• [The records]:
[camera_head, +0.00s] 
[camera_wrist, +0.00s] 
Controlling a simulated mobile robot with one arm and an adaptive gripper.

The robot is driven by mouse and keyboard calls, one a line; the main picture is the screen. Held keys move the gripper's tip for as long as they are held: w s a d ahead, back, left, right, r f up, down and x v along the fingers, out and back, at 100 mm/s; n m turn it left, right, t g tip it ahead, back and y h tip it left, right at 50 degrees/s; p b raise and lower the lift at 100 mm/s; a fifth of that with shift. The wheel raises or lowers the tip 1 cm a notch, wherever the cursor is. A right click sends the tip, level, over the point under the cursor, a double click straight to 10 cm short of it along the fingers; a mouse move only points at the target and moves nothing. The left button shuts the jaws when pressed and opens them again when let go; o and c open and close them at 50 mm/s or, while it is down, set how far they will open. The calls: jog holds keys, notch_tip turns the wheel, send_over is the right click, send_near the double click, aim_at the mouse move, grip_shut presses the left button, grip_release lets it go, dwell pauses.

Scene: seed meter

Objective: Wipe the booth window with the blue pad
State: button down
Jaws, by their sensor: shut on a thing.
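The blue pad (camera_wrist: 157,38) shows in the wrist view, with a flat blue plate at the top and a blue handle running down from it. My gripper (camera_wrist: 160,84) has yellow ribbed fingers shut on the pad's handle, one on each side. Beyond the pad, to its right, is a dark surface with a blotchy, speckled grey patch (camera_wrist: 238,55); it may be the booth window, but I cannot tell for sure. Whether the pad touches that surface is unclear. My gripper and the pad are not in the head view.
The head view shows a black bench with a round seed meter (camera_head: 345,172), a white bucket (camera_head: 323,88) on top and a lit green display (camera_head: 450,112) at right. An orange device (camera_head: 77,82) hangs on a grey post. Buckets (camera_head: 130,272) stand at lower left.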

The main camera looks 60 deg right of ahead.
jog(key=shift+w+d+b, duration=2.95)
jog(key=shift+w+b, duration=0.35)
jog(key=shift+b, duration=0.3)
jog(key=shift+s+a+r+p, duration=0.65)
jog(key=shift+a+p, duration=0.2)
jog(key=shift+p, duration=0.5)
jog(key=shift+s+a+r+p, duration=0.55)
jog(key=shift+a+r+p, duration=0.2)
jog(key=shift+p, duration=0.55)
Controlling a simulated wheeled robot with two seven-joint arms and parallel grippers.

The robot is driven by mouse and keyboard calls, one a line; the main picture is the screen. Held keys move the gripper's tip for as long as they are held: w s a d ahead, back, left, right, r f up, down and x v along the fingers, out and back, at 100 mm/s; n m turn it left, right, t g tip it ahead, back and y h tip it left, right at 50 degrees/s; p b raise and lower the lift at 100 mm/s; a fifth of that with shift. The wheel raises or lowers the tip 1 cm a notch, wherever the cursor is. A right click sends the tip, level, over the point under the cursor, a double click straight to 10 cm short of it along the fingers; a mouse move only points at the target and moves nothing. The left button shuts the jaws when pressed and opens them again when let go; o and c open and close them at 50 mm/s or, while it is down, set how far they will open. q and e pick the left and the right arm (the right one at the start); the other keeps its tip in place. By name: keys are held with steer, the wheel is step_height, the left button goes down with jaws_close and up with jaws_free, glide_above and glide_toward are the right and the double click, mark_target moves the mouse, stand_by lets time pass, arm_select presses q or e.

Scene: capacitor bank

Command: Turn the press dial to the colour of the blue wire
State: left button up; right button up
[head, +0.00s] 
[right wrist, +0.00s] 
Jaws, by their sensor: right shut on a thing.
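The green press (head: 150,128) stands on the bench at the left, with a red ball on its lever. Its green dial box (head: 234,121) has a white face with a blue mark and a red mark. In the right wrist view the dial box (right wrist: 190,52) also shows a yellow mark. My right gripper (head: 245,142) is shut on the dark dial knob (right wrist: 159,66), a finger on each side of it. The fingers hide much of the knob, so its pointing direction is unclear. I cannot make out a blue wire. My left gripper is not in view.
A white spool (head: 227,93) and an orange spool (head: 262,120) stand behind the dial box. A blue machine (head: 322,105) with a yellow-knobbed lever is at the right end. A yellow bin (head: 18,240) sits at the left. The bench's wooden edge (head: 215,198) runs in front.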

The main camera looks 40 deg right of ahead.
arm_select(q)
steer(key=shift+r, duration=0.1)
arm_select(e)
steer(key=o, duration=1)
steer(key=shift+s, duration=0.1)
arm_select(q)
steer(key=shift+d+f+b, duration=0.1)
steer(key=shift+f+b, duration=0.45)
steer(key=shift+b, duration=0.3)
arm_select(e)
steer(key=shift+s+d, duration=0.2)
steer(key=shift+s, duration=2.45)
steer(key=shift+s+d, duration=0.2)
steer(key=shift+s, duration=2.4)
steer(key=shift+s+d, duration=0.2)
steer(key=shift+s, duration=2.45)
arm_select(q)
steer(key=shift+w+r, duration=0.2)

• [Task instructions]: Each entry must be reproduced verbatim.

• [Answer for this exercise]:
[camera_head, +0.00s] 
[camera_wrist, +0.00s] 
Controlling a simulated mobile robot with one arm and an adaptive gripper.

The robot is driven by mouse and keyboard calls, one a line; the main picture is the screen. Held keys move the gripper's tip for as long as they are held: w s a d ahead, back, left, right, r f up, down and x v along the fingers, out and back, at 100 mm/s; n m turn it left, right, t g tip it ahead, back and y h tip it left, right at 50 degrees/s; p b raise and lower the lift at 100 mm/s; a fifth of that with shift. The wheel raises or lowers the tip 1 cm a notch, wherever the cursor is. A right click sends the tip, level, over the point under the cursor, a double click straight to 10 cm short of it along the fingers; a mouse move only points at the target and moves nothing. The left button shuts the jaws when pressed and opens them again when let go; o and c open and close them at 50 mm/s or, while it is down, set how far they will open. The calls: jog holds keys, notch_tip turns the wheel, send_over is the right click, send_near the double click, aim_at the mouse move, grip_shut presses the left button, grip_release lets it go, dwell pauses.

Scene: seed meter

Objective: Wipe the booth window with the blue pad
State: button down
Jaws, by their sensor: shut on a thing.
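The blue pad (camera_wrist: 157,38) shows in the wrist view, with a flat blue plate at the top and a blue handle running down from it. My gripper (camera_wrist: 160,84) has yellow ribbed fingers shut on the pad's handle, one on each side. Beyond the pad, to its right, is a dark surface with a blotchy, speckled grey patch (camera_wrist: 238,55); it may be the booth window, but I cannot tell for sure. Whether the pad touches that surface is unclear. My gripper and the pad are not in the head view.
The head view shows a black bench with a round seed meter (camera_head: 345,172), a white bucket (camera_head: 323,88) on top and a lit green display (camera_head: 450,112) at right. An orange device (camera_head: 77,82) hangs on a grey post. Buckets (camera_head: 130,272) stand at lower left.

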The main camera looks 60 deg right of ahead.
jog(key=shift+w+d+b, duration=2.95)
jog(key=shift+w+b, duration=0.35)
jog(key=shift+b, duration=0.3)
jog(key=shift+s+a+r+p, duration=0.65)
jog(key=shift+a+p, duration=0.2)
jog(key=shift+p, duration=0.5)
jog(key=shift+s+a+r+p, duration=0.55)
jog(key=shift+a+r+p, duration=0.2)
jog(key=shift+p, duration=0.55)
Controlling a simulated wheeled robot with two seven-joint arms and parallel grippers.

The robot is driven by mouse and keyboard calls, one a line; the main picture is the screen. Held keys move the gripper's tip for as long as they are held: w s a d ahead, back, left, right, r f up, down and x v along the fingers, out and back, at 100 mm/s; n m turn it left, right, t g tip it ahead, back and y h tip it left, right at 50 degrees/s; p b raise and lower the lift at 100 mm/s; a fifth of that with shift. The wheel raises or lowers the tip 1 cm a notch, wherever the cursor is. A right click sends the tip, level, over the point under the cursor, a double click straight to 10 cm short of it along the fingers; a mouse move only points at the target and moves nothing. The left button shuts the jaws when pressed and opens them again when let go; o and c open and close them at 50 mm/s or, while it is down, set how far they will open. q and e pick the left and the right arm (the right one at the start); the other keeps its tip in place. By name: keys are held with steer, the wheel is step_height, the left button goes down with jaws_close and up with jaws_free, glide_above and glide_toward are the right and the double click, mark_target moves the mouse, stand_by lets time pass, arm_select presses q or e.

Scene: capacitor bank

Command: Turn the press dial to the colour of the blue wire
State: left button up; right button up
[head, +0.00s] 
[right wrist, +0.00s] 
Jaws, by their sensor: right shut on a thing.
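The green press (head: 150,128) stands on the bench at the left, with a red ball on its lever. Its green dial box (head: 234,121) has a white face with a blue mark and a red mark. In the right wrist view the dial box (right wrist: 190,52) also shows a yellow mark. My right gripper (head: 245,142) is shut on the dark dial knob (right wrist: 159,66), a finger on each side of it. The fingers hide much of the knob, so its pointing direction is unclear. I cannot make out a blue wire. My left gripper is not in view.
A white spool (head: 227,93) and an orange spool (head: 262,120) stand behind the dial box. A blue machine (head: 322,105) with a yellow-knobbed lever is at the right end. A yellow bin (head: 18,240) sits at the left. The bench's wooden edge (head: 215,198) runs in front.

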The main camera looks 40 deg right of ahead.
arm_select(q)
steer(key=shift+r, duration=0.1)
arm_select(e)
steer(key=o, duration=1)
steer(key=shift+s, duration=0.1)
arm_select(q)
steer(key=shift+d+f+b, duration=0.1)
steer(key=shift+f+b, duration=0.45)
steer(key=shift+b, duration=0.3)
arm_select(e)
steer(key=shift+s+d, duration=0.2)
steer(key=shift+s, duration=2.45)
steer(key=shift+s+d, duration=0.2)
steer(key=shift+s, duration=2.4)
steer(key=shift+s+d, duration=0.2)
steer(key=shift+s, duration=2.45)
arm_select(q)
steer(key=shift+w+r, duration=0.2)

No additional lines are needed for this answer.